Ты говоришь про своих одногруппников?

Да. Это были успешные люди, которые смогли так или иначе неплохо заплатить за свое обучение. И тратить на это время, силы и прочее. И они были из самых разных компаний, начиная с табачной и автопромышленности, заканчивая IT и телекоммуникациями. Все вместе было очень приятно и интересно, поэтому считаю это главной пользой.

Кроме того, обучение на MBA избавляет от неких комплексов — что ты не знаешь чего-то страшно важного, что знают другие. Учишь язык бизнеса. Например, популярный Ицхак Адизес. Местами его теории хороши, местами — не вполне пригодны, но это язык, на котором можно говорить. В этом смысле MBA тоже полезен. Во всех остальных смыслах для меня это было бесполезно, но надеюсь, не вредно. Большие потери времени, денег, никакого полезного нетворка, никаких революционных представлений о бизнесе, кроме каких-то красивых формулировок, которые используем в пиаре, поэтому я сторонник того, что самая крутая модель бизнес-школы — Гарвардская, основанная на кейсах. Самая большая польза моего обучения — разговаривать о совсем разных вещах с совсем разными людьми.

Но, по идее, этого можно достичь и без бизнес-образования, просто на каких-то конференциях?

Да, конечно. Это, как всегда, кто-то много тратит на бизнес-общение, покупает любовь за деньги, кто-то — наоборот. У кого-то больше энергии, у кого-то меньше.

Михаил, я так понимаю, то ли тема диплома, то ли ещё где-то проскочило, о применении маркетинга в HR. И на одной из конференций, Outsourcе People, на которой мы с тобой и познакомились близко, ты рассказывал, что вы сейчас думаете, как применять маркетинговые инструменты в HR. Собственно, два вопроса: в чем суть твоей работы; и почему думаете, а не применяете?
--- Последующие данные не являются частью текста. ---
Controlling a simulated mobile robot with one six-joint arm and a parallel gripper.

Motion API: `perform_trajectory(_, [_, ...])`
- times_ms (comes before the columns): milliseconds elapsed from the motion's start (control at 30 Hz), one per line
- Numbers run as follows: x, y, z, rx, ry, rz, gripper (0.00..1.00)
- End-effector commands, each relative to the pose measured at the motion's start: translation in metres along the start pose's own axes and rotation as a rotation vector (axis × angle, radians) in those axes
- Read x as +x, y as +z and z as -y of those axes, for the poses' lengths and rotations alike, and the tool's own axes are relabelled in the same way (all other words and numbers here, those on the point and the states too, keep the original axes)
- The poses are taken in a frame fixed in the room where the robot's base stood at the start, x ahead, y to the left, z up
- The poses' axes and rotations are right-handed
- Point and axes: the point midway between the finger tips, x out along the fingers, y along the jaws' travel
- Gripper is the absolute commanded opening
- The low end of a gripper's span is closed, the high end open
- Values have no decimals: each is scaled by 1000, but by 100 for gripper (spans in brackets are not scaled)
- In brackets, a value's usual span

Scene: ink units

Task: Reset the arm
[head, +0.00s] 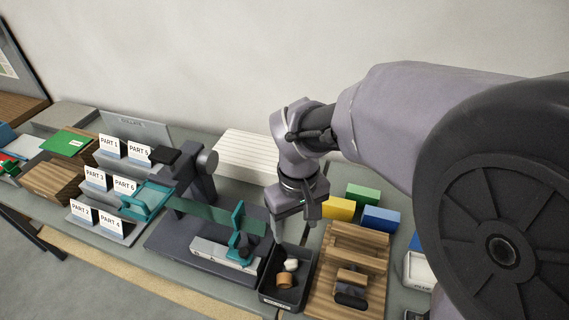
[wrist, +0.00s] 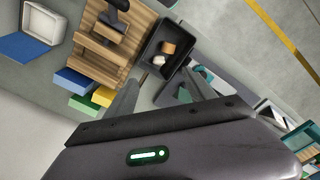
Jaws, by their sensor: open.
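My gripper (head: 279,232) hangs at the end of my arm, pointing down over the back of a small black tray (head: 296,296). In the wrist view my gripper (wrist: 158,92) has its two fingers spread apart with nothing between them. The black tray (wrist: 148,92) lies beyond the fingertips and holds a tan piece (wrist: 168,47) and a white piece (wrist: 159,60). Whether the fingertips reach below the tray's rim I cannot tell.
A wooden rack (head: 372,245) stands right of the tray, with yellow (head: 339,208), green (head: 362,194) and blue (head: 381,218) blocks behind it. A dark machine with a teal clamp (head: 239,243) stands left. Part-labelled cards (head: 125,185) stand farther left. The wall is behind.

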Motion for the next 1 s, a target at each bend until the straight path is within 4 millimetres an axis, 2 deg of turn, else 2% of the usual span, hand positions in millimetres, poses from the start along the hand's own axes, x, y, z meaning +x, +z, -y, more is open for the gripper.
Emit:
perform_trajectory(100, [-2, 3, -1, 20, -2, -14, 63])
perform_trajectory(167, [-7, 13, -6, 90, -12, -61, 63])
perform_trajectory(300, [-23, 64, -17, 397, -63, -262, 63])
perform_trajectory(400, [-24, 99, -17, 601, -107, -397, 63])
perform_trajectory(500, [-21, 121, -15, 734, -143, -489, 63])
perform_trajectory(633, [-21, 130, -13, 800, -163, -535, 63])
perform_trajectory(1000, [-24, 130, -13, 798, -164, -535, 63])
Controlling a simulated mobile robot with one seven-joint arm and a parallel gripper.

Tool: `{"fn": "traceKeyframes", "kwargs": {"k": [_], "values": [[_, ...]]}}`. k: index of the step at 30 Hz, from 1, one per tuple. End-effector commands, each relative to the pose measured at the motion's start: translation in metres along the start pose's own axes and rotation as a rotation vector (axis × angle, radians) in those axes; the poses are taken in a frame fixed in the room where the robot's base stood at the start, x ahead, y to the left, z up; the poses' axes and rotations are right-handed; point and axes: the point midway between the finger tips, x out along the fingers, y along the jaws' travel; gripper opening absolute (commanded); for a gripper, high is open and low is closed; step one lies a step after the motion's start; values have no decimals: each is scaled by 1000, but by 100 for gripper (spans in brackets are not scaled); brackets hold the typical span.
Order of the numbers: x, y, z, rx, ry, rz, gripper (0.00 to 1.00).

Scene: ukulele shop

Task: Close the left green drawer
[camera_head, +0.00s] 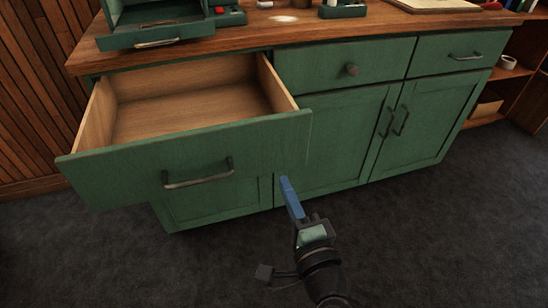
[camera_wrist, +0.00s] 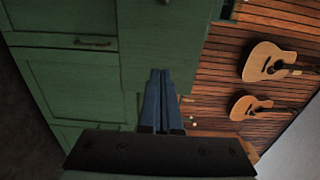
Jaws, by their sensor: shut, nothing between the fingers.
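The left green drawer (camera_head: 120,158) is pulled well out of the green cabinet, and its bare wooden inside looks empty. Its dark bar handle (camera_head: 197,175) is on the middle of the front. My gripper (camera_head: 286,182) has its blue fingers shut and empty. In the head view the fingertips appear just below the drawer front's right end; I cannot tell whether they touch it. In the wrist view the shut fingers (camera_wrist: 161,74) point toward a green panel (camera_wrist: 170,35), with cabinet doors to the left.
The wooden countertop (camera_head: 245,38) holds a green box with its own small drawer (camera_head: 155,43) pulled out. The middle drawer (camera_head: 345,62), right drawer (camera_head: 460,50) and cabinet doors are shut. Dark carpet (camera_head: 440,230) is clear in front. Guitars (camera_wrist: 268,62) show on slatted wood.

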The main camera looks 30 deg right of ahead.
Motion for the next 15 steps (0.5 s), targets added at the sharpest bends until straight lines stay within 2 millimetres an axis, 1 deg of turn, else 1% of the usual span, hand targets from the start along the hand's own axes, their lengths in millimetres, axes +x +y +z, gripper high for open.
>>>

Применяем, конечно. Суть работы была в том, что я предлагал заменить human resources management на маркетинг. Почему? Потому что есть гуманистическая идея, что, если сотню лет назад существовало рабство, а сейчас оно нам кажется отвратительным, может, лет через 100-200 то, что одни люди управляют другими, будет выглядеть такой же дикостью. Может, людьми вообще не надо управлять, это аморально. Если общество сможет себе такое позволить, такие идеалы могут стать популярными. это близко к правде.

В советское время была идея эксплуатации человека, с твоей точки зрения, управление — то же самое, да?
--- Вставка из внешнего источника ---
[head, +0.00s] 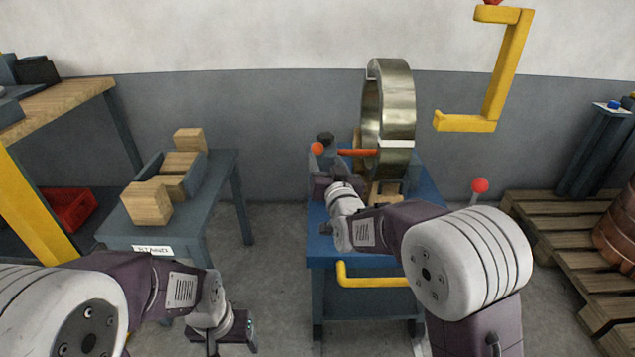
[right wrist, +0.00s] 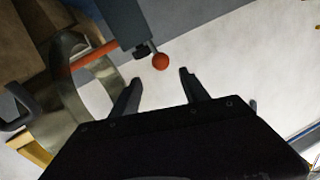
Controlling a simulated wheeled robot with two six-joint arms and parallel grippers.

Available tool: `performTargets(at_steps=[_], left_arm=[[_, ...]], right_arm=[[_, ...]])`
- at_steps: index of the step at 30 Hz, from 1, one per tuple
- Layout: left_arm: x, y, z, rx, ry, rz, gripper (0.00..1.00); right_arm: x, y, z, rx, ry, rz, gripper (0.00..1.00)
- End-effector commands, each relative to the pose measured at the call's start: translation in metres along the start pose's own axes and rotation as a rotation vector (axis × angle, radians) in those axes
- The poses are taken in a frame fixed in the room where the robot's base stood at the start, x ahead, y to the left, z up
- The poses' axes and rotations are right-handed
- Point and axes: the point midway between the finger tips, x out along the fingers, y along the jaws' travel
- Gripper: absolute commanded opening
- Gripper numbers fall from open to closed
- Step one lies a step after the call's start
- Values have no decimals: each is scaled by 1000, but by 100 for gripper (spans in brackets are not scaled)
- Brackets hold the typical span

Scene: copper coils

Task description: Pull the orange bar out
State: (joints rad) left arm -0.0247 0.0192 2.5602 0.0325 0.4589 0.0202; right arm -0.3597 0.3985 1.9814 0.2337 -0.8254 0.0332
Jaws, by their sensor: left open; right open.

Ну, да. Мы в демократическом обществе свободны, заключаем контракты и действуем в рамках. Все, что хотим делать, — добровольные обязательства. В IT это почти так. Поскольку люди свободные, обладают своими знаниями, навыками, умениями. И компания арендует у них средство производства. Компании маленькими активами владеют, может, патентами, потому что помещения обычно арендованы, компьютеры и мебель не стоят почти ничего. Остальное — люди, из знания и умения, соответственно, и отношения такие выстраиваются. В отношениях маркетинга мы должны предложить свой товар, найти сегмент потребителей. Наши рабочие места — вещи, которые покупают сотрудники у компании. И сотрудники должны быть свободны в этом выборе. Многие идеи, например, в наших политиках (какую зарплату платить и все такое), основаны на рассуждениях и обоснованиях, почему платить меньше и больше плохо.

При этом мы избегаем манипулятивных маркетинговых коммуникаций, характерных для рекламы или работы хантеров. Нам нужно выстраивать долгие партнерские отношения, поэтому человек должен осознанно идти в компанию. Это, конечно, добавляет проблем. Большинство людей редко меняют работу и неопытны в «покупке» рабочих мест. Соответственно, рекрутеры не всегда выполняют конструктивную работу. Легче манипулировать ради получения вознаграждения, чем реально «сватать» компании и людей.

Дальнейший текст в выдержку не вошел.